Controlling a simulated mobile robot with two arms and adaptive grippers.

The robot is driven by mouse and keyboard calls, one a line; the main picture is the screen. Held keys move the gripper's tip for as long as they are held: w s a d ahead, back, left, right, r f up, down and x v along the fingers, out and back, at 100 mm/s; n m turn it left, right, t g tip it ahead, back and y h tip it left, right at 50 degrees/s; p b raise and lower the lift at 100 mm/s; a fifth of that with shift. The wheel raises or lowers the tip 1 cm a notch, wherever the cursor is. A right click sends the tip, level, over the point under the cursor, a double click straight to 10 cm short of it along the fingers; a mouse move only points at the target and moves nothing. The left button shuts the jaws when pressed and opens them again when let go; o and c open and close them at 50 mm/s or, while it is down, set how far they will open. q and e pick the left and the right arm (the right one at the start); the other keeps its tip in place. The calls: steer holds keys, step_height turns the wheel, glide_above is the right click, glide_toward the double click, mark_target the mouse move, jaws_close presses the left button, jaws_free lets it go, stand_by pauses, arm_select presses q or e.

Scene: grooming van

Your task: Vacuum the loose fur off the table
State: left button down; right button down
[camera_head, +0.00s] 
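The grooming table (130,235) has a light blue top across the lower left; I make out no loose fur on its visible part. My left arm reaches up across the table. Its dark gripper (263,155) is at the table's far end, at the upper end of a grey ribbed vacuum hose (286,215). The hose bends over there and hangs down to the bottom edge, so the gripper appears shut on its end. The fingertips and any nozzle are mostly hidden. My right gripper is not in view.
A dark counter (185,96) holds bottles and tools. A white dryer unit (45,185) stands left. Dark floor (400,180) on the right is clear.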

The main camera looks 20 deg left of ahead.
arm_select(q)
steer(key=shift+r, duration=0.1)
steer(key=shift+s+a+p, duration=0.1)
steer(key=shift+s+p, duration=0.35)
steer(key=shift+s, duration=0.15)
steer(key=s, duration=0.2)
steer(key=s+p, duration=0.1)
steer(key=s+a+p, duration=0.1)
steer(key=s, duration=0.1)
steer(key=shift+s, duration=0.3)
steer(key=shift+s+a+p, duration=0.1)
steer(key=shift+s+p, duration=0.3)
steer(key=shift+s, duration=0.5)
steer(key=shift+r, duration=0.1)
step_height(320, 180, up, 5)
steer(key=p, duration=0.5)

####

*STATED PROBLEM*. Extract the complete listing above, reproducing each line exactly.

*EXPECTED OUTPUT*.
Controlling a simulated mobile robot with two arms and adaptive grippers.

The robot is driven by mouse and keyboard calls, one a line; the main picture is the screen. Held keys move the gripper's tip for as long as they are held: w s a d ahead, back, left, right, r f up, down and x v along the fingers, out and back, at 100 mm/s; n m turn it left, right, t g tip it ahead, back and y h tip it left, right at 50 degrees/s; p b raise and lower the lift at 100 mm/s; a fifth of that with shift. The wheel raises or lowers the tip 1 cm a notch, wherever the cursor is. A right click sends the tip, level, over the point under the cursor, a double click straight to 10 cm short of it along the fingers; a mouse move only points at the target and moves nothing. The left button shuts the jaws when pressed and opens them again when let go; o and c open and close them at 50 mm/s or, while it is down, set how far they will open. q and e pick the left and the right arm (the right one at the start); the other keeps its tip in place. The calls: steer holds keys, step_height turns the wheel, glide_above is the right click, glide_toward the double click, mark_target the mouse move, jaws_close presses the left button, jaws_free lets it go, stand_by pauses, arm_select presses q or e.

Scene: grooming van

Your task: Vacuum the loose fur off the table
State: left button down; right button down
[camera_head, +0.00s] 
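The grooming table (130,235) has a light blue top across the lower left; I make out no loose fur on its visible part. My left arm reaches up across the table. Its dark gripper (263,155) is at the table's far end, at the upper end of a grey ribbed vacuum hose (286,215). The hose bends over there and hangs down to the bottom edge, so the gripper appears shut on its end. The fingertips and any nozzle are mostly hidden. My right gripper is not in view.
A dark counter (185,96) holds bottles and tools. A white dryer unit (45,185) stands left. Dark floor (400,180) on the right is clear.

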The main camera looks 20 deg left of ahead.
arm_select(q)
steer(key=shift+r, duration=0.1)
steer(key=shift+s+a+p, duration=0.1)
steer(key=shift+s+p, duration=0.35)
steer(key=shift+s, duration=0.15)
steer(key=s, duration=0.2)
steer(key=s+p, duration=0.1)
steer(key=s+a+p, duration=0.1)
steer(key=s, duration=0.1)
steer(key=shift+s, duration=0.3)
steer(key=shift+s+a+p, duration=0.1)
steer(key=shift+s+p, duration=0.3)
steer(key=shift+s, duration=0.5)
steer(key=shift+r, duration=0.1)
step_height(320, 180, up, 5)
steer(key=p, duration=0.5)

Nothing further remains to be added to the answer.